The United States and Britain insist Iraq retains such weapons and have threatened military action unless its government cooperates fully with the inspectors.
Iraq handed over to the inspectors a list of its scientists in late December. In addition, U.N. officials have said they are receiving intelligence from the United States, which claims to have proof Iraq is hiding information about banned weapons.
Blix and ElBaradei were to visit Baghdad on Sunday and Monday to press Iraqi officials for more information.
ElBaradei, speaking to reporters in Moscow on Thursday, also said inspectors need more from Iraq, including interviews with scientists and documents that would make it possible to determine whether past weapons programs had been discontinued.
European Union foreign policy chief Javier Solana backed Blix's demands for more cooperation, saying, "It is not enough that (Iraq) opens doors...the position has to be much more proactive."
"The time is not infinite," Solana added.
Iraq got similar advice from Egyptian President Hosni Mubarak, who urged it "to complete what the inspectors described as gaps in the report" that Baghdad delivered to the United Nations.
"The current crisis has put all the countries of the region in a state of uneasiness," Mubarak was quoted as telling top Egyptian editors who accompanied him on a trip this week to Saudi Arabia.

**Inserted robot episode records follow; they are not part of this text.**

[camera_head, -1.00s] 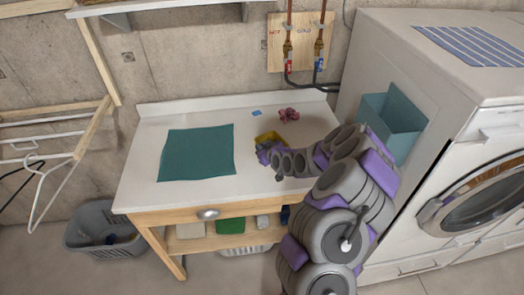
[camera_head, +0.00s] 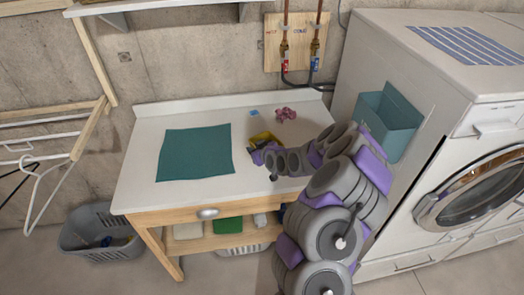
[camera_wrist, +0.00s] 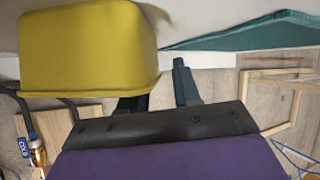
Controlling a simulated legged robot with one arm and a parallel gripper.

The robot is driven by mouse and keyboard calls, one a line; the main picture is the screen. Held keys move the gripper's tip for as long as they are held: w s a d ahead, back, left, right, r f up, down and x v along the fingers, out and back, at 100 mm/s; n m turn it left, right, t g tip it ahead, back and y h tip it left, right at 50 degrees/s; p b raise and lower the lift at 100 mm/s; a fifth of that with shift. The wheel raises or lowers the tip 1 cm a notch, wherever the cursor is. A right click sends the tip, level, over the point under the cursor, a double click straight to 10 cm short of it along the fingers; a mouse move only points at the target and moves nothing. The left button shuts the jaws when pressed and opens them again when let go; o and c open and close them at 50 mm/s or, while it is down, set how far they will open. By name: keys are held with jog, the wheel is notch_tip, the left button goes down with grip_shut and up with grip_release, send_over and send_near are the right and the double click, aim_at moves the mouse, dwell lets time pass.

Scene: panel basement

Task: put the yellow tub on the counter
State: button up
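The yellow tub (camera_head: 266,136) is on the white counter (camera_head: 143,152), right of the teal cloth (camera_head: 195,152). My gripper (camera_head: 256,153) is at the tub's near side and partly covers it. In the wrist view, which looks inverted, the tub (camera_wrist: 85,45) fills the upper left, upright with its base toward the counter. My gripper (camera_wrist: 158,92) has its two fingers apart. The left finger is partly hidden behind the tub's rim, and the right finger stands outside the tub with a small gap. I cannot tell whether either finger touches it.
A pink object (camera_head: 286,113) and a small blue item (camera_head: 254,112) lie behind the tub. A teal box (camera_head: 389,124) is on the side of the white washing machine (camera_head: 455,130) at right. A grey basket (camera_head: 95,230) stands on the floor. The counter's far left is clear.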

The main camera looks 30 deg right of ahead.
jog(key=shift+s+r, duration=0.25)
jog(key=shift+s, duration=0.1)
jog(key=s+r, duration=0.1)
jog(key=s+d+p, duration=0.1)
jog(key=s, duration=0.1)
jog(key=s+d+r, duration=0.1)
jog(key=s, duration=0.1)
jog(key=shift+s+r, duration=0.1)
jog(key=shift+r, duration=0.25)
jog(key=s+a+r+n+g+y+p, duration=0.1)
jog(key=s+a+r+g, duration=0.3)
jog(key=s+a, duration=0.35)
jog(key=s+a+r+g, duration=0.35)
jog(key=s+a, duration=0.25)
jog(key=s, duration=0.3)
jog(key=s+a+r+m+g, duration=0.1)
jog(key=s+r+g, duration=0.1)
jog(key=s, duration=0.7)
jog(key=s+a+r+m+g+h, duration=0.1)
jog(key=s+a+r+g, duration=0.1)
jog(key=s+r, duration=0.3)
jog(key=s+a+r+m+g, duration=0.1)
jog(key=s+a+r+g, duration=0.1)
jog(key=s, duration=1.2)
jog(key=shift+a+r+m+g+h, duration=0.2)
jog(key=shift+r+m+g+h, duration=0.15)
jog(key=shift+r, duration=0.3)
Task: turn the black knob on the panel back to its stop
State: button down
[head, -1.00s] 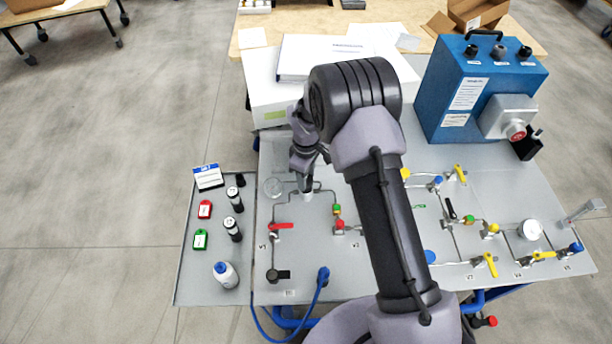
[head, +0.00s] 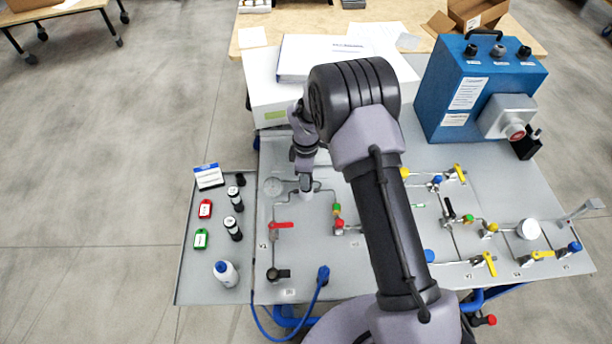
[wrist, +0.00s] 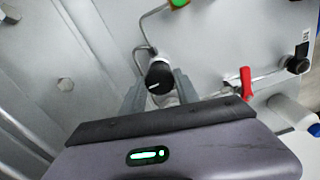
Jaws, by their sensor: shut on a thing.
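The black knob (wrist: 159,75) shows in the wrist view, with a white pointer line on its face. It sits on the grey panel (wrist: 215,50) at the end of a thin metal tube. My gripper (wrist: 160,88) is shut on the knob, one finger on each side of it. The knob itself is hidden there by the fingers.
A red-handled valve (head: 281,225) stands just below my gripper in the head view. It also shows right of the fingers in the wrist view (wrist: 246,84). A side tray (head: 190,285) with bottles and tags lies left. A white box (head: 262,95) stands behind.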

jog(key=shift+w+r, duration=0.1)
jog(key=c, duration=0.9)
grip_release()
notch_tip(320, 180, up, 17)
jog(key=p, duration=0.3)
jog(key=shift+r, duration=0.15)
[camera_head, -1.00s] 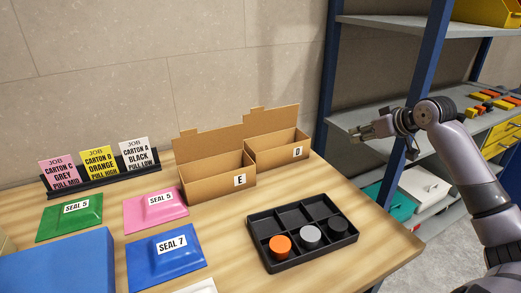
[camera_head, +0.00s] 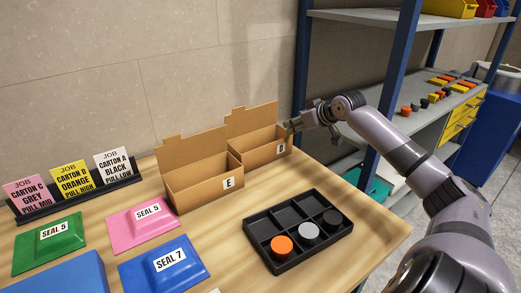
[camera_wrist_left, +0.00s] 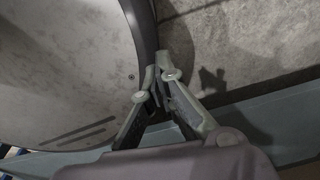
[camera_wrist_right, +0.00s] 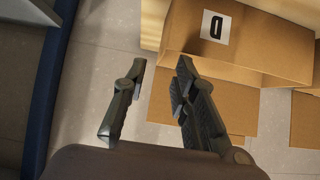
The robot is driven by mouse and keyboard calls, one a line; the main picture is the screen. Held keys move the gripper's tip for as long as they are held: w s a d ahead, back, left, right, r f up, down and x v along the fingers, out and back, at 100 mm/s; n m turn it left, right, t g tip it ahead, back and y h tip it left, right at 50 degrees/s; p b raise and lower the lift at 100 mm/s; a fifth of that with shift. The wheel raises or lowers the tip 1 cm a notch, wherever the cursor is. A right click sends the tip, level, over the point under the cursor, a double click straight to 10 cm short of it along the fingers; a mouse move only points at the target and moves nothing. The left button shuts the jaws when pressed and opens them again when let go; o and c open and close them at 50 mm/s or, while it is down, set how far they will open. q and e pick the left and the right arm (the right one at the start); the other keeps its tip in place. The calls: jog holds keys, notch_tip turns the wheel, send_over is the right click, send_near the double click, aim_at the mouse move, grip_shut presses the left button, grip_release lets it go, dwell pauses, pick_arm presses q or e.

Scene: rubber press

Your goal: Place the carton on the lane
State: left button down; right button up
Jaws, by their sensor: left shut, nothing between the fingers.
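Two open brown cartons stand side by side on the table: carton E (camera_head: 203,190) in front and carton D (camera_head: 262,152) behind it to the right. Their back flaps stand up. My right gripper (camera_head: 290,126) is at the right side of carton D, near its top rim. In the right wrist view my right gripper (camera_wrist_right: 160,68) is open with nothing between its fingers, and carton D (camera_wrist_right: 265,50) lies ahead to the right. Whether it touches the carton I cannot tell. My left gripper (camera_wrist_left: 157,76) is shut and empty, seen only in the left wrist view.
A black tray (camera_head: 283,264) holds orange, grey and black pucks. Green (camera_head: 48,248), pink (camera_head: 143,222) and blue (camera_head: 163,266) seal pads lie left. Job cards stand in a black rack (camera_head: 80,199). A blue-framed shelf (camera_head: 396,75) stands behind my right arm.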

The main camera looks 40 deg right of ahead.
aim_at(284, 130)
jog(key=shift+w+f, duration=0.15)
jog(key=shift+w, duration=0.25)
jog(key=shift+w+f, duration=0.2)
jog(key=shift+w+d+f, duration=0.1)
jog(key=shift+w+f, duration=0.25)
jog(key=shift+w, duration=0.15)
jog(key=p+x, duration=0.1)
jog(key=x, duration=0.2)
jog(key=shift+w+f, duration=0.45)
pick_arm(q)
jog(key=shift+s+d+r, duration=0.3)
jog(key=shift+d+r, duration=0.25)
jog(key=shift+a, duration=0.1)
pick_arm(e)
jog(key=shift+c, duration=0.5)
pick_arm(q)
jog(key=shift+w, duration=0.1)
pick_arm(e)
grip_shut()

The search of the scientists' homes was likely to increase resentment of the inspectors, already accused by Iraq of being intrusive after Wednesday's palace search. At the Baghdad palace, the inspectors searched two office complexes and opened safes. Iraq has long resented searches in Saddam's palaces - of which there are dozens - calling them offenses to its sovereignty.
Iraq's Foreign Ministry called Wednesday's palace inspection visit a "clearly provocative step" that had "no relation at all to so-called disarmament."

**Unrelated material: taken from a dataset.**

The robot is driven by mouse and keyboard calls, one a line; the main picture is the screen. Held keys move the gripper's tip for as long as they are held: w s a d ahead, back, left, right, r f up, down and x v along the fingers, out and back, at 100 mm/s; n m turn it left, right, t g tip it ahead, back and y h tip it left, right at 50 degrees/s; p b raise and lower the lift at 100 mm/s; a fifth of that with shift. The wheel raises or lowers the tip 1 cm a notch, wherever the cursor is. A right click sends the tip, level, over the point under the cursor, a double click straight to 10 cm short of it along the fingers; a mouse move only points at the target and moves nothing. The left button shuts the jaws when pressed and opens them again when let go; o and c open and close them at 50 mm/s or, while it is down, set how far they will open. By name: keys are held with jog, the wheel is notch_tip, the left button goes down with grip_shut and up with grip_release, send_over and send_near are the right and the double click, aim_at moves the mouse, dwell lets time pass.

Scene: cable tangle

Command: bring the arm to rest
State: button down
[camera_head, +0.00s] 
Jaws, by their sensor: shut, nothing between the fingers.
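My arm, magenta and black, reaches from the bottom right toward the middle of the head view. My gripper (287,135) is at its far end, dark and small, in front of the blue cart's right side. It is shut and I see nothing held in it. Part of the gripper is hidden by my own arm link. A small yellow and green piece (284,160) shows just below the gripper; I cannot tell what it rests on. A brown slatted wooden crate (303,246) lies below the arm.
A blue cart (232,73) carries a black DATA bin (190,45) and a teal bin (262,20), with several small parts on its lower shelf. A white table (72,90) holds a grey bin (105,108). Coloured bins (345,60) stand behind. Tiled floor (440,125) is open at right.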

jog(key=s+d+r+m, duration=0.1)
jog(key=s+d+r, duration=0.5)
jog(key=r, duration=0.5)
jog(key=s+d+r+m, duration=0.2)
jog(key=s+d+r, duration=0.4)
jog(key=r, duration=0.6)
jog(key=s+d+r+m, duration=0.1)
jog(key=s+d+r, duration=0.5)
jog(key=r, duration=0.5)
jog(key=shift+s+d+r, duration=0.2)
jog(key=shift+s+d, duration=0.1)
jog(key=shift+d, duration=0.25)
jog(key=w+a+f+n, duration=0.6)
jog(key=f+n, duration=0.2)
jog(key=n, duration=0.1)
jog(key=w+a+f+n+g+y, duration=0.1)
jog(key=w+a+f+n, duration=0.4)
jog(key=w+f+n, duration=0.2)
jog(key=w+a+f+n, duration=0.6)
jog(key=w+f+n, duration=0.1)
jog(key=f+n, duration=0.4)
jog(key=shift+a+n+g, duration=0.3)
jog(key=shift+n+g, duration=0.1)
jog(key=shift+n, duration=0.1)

Perricos, who led the palace inspection team and the inspection of the scientists' houses Thursday, said the two office complexes in the presidential compound attracted the inspectors' interest because satellite images showed they had high walls and a double fence.

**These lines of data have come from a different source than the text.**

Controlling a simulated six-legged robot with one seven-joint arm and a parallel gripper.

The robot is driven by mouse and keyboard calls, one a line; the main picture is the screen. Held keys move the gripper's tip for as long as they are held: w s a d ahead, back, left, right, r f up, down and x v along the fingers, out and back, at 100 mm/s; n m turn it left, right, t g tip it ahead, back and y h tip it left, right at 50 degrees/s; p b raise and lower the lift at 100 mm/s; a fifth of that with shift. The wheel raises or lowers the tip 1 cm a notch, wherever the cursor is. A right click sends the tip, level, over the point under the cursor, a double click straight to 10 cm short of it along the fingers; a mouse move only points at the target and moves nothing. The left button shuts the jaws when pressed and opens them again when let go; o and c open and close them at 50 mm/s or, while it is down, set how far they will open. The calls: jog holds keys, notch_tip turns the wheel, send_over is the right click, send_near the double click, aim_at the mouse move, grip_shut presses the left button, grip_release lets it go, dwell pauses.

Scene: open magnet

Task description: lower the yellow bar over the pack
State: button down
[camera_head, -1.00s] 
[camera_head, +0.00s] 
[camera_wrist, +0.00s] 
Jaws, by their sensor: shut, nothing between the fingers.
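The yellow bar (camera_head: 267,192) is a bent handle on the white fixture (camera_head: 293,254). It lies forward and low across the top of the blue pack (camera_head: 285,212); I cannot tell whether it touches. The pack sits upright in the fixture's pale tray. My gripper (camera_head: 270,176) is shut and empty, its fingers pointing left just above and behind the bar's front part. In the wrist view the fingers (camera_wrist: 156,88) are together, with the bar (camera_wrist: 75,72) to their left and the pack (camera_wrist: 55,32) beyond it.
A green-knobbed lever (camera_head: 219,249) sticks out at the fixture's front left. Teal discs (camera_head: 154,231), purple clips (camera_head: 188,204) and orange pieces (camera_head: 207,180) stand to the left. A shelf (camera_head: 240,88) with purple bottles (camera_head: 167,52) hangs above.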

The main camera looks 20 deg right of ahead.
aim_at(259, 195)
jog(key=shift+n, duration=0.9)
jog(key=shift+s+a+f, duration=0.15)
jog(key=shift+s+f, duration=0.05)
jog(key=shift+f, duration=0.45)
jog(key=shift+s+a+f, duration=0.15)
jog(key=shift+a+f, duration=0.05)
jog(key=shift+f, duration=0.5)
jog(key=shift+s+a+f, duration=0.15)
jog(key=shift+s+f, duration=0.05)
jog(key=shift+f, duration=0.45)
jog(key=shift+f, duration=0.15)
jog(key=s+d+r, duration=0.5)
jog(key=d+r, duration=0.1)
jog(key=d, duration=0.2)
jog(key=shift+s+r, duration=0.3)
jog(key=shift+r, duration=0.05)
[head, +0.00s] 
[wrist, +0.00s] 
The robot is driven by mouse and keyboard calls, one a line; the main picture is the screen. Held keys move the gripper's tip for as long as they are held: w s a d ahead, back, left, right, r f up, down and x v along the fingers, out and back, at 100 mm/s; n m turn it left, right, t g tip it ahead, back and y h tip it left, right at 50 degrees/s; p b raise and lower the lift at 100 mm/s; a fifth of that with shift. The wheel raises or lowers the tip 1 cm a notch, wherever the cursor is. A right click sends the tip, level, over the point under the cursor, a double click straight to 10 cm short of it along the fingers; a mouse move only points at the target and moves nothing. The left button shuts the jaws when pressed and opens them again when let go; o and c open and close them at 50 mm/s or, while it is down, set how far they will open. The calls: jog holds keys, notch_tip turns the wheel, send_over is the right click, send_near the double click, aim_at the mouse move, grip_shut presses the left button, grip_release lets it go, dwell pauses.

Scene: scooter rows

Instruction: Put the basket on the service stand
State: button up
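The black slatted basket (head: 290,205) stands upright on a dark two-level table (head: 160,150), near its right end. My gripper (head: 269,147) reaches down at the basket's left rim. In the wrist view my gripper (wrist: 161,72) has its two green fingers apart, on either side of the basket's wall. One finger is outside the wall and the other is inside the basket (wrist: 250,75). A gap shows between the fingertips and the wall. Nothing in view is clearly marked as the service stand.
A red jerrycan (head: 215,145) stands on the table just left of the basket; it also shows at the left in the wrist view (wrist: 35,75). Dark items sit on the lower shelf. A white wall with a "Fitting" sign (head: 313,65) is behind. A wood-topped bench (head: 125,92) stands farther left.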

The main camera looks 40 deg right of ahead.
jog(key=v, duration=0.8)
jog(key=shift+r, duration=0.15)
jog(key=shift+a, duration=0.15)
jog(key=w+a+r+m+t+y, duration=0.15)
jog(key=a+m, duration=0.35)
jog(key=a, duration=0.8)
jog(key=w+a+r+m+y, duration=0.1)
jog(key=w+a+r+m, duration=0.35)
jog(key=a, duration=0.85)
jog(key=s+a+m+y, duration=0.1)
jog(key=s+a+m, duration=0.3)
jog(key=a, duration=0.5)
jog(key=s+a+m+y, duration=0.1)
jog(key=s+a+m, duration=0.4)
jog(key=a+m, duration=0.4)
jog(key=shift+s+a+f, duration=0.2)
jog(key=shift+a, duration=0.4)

In the past, Iraqi officials resisted palace searches. But the current inspection regime, backed by a stringent U.N. Security Council resolution, allows surprise inspections of any site.
Also Thursday, and Iraqi official said a second team of inspectors visited a site belonging to an Iranian dissident group, the Mujahedeen Khalq, just west of Baghdad in an area called Abu Ghraib.
However, a Mujahedeen Khalq spokesman said inspectors did not visit one of their sites, telling The Associated Press on condition of anonymity that the inspectors had instead toured an Iraqi military camp close to one of the group's facilities.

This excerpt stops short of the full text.